Matt Levine’s Money Stuff: Retail Bankruptcy and Insider Trading

published Sep 20, 2017, 8:17:26 AM, by Matt Levine

(Bloomberg View) —
Toys ‘R’ Us.

One thing to say about Toys “R” Us Inc.’s bankruptcy filing yesterday is that Toys “R” Us’s business is basically fine. It had $460 million of GAAP operating income last year, up from the year before; its adjusted earnings before interest, taxes, depreciation and amortization — the company’s preferred metric — was $792 million. Like all retailers, Toys “R” Us faces a tough environment and competition from Amazon and Wal-Mart, but that’s not what brought it to bankruptcy.

Instead, Toys “R” Us’s problems are “the legacy of a $7.5 billion leveraged buyout in 2005 in which Bain Capital, KKR & Co. and Vornado Realty Trust loaded the company with debt to take it private.” It currently “has more than $5 billion in debt, which it pays around $400 million a year to service.” “If they didn’t have the debt they would be making $500 to $600 million a year in profit,” said one analyst. “The problem is the debt.”

One possible conclusion here is that the retail business is fine, but the private equity business is bad. “The only good to come out of Toys ‘R’ Us troubles is that people are finally waking up to the damage done to the sector by private equity,” tweeted my Bloomberg View colleague Joe Nocera.

But another thing to consider is that the point of modern Chapter 11 bankruptcy reorganization law is to make sure that a business that can cover its operating costs is allowed to keep operating, even as it changes its capital structure.
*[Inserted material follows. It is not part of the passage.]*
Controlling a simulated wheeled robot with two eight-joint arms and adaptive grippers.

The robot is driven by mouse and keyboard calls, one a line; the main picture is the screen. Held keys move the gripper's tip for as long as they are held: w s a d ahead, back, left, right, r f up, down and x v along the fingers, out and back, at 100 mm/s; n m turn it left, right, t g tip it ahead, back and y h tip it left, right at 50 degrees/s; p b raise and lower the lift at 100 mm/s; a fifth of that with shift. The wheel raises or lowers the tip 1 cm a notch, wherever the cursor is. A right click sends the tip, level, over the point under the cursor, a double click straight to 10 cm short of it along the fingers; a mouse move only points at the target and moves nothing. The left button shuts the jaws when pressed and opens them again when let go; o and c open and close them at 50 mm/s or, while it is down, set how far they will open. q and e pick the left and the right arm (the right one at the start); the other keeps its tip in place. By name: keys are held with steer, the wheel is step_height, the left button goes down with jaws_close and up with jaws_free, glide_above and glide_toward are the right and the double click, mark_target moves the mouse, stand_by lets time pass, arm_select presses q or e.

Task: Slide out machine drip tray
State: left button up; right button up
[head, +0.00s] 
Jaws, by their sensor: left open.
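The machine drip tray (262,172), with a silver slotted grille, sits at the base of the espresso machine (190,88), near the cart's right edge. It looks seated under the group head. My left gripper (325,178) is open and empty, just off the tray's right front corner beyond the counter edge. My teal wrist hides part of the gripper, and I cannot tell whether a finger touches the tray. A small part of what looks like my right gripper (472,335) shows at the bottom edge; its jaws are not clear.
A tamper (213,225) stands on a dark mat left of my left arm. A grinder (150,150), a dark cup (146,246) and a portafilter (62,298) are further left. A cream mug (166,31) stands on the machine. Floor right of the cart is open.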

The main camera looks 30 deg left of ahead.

If Toys “R” Us stores are a good business they can just stay open and be good stores, while if the leveraged-buyout debt is bad it can just go away. And in fact that seems to be the plan: The company has gotten financing to “fund operations while it restructures the liabilities,” and it “doesn’t plan to close stores and says its locations across the globe will continue normal operations.” Major suppliers seem to be strong supporters of the company’s continuing operations. Toys “R” Us plans to raise store employees’ wages in bankruptcy.

Meanwhile: Bain Capital, KKR & Co. and Vornado Realty Trust stand to have their Toys “R” Us Inc. investment erased as the retailer they bought in 2005 for $7.5 billion seeks bankruptcy protection.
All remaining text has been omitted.